Schroedinger operators with generic potentials achieve maximal resonance density

Abstract

We show that for a generic real or complex-valued compactly supported potential, the corresponding Schroedinger operator achieves maximal resonance density, in the sense that its integrated resonance counting function achieves the optimal asymptotic upper bound. For odd dimensions this follows from results of Dinh-Vu once we adapt an argument of Christiansen Hislop. The proof for even dimensions constitutes the bulk of the paper, and we prove several new results on resonances which have analogues in the odd dimensional case.
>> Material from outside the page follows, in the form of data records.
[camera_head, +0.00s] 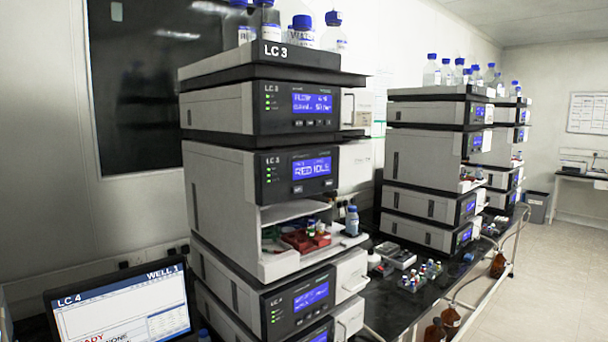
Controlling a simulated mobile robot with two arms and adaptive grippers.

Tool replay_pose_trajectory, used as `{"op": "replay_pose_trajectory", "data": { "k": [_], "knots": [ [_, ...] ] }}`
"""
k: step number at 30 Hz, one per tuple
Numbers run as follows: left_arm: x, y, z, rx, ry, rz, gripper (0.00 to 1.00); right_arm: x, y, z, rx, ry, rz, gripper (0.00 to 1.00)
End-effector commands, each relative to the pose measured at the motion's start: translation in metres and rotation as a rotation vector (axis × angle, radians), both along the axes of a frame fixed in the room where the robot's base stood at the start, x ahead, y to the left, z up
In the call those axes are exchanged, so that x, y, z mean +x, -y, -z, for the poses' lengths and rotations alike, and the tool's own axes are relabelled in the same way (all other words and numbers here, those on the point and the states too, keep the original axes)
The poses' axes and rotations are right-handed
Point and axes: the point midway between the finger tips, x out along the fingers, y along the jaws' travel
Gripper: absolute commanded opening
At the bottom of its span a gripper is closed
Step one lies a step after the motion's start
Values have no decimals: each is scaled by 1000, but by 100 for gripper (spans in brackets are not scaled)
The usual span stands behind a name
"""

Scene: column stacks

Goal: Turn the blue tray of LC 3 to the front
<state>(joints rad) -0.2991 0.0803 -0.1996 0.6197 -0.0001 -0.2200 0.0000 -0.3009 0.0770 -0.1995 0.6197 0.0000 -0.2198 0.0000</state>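A red tray (300,241) with a few small vials (312,229) faces the front of the compartment. A bit of green (269,234) shows at its left side. I cannot make out a blue tray; the compartment's inside is mostly hidden. Neither of my grippers is in view.
A blue-capped bottle (352,221) stands beside the compartment. Small vial racks (420,275) sit on the dark bench (395,310). A monitor (120,310) labelled LC 4 is at the lower left. More stacks (425,160) stand behind; the floor (550,290) at right is clear.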

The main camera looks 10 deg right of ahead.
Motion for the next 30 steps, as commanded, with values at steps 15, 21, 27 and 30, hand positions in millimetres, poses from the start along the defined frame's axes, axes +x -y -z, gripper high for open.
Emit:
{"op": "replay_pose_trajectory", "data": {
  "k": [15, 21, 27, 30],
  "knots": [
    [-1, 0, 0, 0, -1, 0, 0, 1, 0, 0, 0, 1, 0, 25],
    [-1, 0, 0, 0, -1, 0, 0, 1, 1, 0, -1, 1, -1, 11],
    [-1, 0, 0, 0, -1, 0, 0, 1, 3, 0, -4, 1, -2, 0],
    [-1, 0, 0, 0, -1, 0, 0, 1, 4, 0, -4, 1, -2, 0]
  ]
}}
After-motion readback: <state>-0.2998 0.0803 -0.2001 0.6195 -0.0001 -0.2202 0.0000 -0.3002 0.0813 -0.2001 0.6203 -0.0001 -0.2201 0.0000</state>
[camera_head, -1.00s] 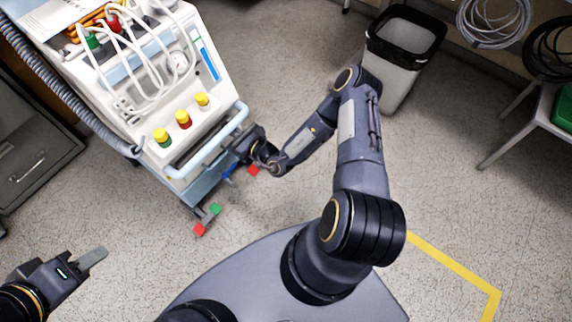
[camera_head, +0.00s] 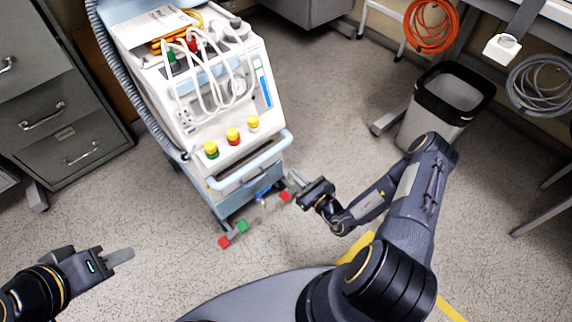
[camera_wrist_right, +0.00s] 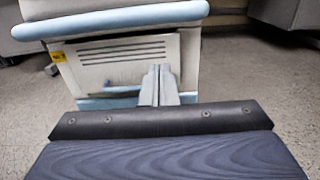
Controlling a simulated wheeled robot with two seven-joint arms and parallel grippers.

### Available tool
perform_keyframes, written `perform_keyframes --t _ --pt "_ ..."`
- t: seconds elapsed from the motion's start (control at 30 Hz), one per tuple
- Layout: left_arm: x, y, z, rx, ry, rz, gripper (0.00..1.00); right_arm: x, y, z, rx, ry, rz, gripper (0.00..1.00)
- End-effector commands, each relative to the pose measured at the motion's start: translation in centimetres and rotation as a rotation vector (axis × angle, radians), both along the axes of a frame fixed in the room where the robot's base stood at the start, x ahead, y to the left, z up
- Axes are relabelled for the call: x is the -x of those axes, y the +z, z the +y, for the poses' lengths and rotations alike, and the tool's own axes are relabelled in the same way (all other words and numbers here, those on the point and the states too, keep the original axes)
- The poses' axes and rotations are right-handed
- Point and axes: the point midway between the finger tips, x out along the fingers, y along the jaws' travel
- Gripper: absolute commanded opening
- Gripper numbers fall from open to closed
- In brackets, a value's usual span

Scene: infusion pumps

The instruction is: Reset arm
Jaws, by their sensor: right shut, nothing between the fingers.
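My right gripper (camera_head: 294,179) is just off the lower right front corner of the white and blue medical cart (camera_head: 208,152). Its fingers point toward the cart and hold nothing. In the right wrist view the two fingers (camera_wrist_right: 159,78) are pressed together, in front of the cart's slotted lower panel (camera_wrist_right: 125,52) and under its pale blue rail (camera_wrist_right: 120,18). I cannot tell the exact gap to the cart. My left gripper (camera_head: 120,257) is at the lower left, over the floor and apart from the cart. It shows edge-on, so its opening is unclear.
A bin (camera_head: 448,100) with a black rim stands beyond my right arm. A grey drawer cabinet (camera_head: 65,110) is left of the cart. An orange coil (camera_head: 431,24) and a grey cable coil (camera_head: 540,84) hang at upper right. Floor between cart and bin is clear.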

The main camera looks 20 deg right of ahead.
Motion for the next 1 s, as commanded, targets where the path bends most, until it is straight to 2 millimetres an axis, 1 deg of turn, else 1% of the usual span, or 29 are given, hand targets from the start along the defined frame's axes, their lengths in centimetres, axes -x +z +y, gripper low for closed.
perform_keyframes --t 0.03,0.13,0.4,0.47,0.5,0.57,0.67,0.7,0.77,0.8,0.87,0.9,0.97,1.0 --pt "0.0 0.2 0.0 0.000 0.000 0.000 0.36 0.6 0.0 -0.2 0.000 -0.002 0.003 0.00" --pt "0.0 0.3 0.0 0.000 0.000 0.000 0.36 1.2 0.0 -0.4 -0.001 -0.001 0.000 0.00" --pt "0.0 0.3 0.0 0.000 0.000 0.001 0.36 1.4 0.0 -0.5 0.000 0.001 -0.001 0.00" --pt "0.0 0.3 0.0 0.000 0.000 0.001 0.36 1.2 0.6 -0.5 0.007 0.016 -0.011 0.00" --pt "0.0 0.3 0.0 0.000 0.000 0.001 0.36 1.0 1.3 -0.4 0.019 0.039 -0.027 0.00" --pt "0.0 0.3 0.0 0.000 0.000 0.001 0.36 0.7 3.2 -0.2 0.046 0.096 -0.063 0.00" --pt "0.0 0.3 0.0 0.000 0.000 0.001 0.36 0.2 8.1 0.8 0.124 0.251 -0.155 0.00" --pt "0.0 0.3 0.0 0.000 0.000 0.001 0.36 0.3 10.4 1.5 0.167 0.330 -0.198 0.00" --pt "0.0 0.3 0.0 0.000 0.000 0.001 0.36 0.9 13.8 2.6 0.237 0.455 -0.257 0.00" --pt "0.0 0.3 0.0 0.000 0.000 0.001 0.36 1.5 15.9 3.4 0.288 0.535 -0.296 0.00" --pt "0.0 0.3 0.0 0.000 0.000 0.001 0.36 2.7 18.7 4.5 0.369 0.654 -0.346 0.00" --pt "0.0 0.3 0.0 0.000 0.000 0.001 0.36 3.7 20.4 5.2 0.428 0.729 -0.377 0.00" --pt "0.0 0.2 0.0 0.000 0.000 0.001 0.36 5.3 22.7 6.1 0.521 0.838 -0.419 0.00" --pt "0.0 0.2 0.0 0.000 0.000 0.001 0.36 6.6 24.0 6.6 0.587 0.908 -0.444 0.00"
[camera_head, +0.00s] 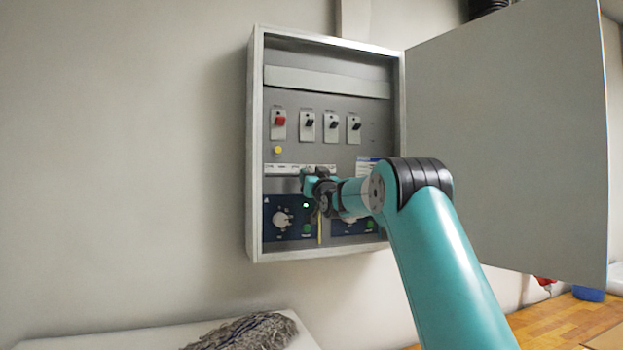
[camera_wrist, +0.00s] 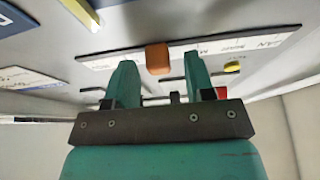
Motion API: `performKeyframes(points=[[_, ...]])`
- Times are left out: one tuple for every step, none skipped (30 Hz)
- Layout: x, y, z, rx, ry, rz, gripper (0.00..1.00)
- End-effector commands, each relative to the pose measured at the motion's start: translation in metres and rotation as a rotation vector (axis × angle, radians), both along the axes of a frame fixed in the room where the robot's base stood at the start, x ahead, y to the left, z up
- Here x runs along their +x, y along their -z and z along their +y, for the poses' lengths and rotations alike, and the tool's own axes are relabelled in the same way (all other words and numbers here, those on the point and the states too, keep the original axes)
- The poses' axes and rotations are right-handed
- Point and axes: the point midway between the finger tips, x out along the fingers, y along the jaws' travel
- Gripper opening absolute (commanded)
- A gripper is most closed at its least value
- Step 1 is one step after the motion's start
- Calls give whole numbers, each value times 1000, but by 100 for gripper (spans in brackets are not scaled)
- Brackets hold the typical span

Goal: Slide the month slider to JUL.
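In the wrist view, the orange month slider knob (camera_wrist: 158,57) sits on a white label strip (camera_wrist: 235,46) whose lettering appears upside down. JAN seems to be at the strip's right end; the label at the knob is not readable. My gripper (camera_wrist: 160,72) is open, with one teal finger on each side of the knob and a visible gap to both. I cannot tell how far the fingertips reach around it. In the head view, my gripper (camera_head: 312,182) is at the panel just below the white strip (camera_head: 284,169), hiding the knob.
The strip is inside a grey wall cabinet (camera_head: 254,150) with its door (camera_head: 510,140) open to the right. Several switches and a red one (camera_head: 278,119) sit above, with a yellow button (camera_head: 277,150). A dial (camera_head: 282,219) is below left. A yellow upright piece (camera_head: 319,228) is below my gripper.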

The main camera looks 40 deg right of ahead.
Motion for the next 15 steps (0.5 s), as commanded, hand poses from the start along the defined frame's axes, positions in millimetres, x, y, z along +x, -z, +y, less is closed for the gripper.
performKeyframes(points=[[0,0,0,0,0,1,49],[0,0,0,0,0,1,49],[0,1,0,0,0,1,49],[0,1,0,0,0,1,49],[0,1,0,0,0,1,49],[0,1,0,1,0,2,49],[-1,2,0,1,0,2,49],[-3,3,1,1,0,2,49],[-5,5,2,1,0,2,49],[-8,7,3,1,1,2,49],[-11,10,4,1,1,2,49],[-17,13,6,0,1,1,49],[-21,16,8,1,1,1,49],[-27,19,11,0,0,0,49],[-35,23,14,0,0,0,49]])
This includes a sharp upper bound on the integrated resonance counting function for any compactly support potential, a proof that the characteristic function of a ball has resonance counting function which achieves the optimal upper bound, and an even-dimensional analogue of the result of Dinh-Vu on asymptotics of the resonance counting functions for complements of pluripolar subsets of analytic families of potentials. We use the characterization of resonances as zeros of certain Fredholm determinant functions related to the scattering matrix, allowing us to apply techniques and results from the theories of one and several complex variables. Our proof that the characteristic function of a ball has counting function achieving the optimal upper bound uses the uniform asymptotics of Bessel functions and follows ideas of Zworski, Christiansen-Hislop, and Dinh-Vu.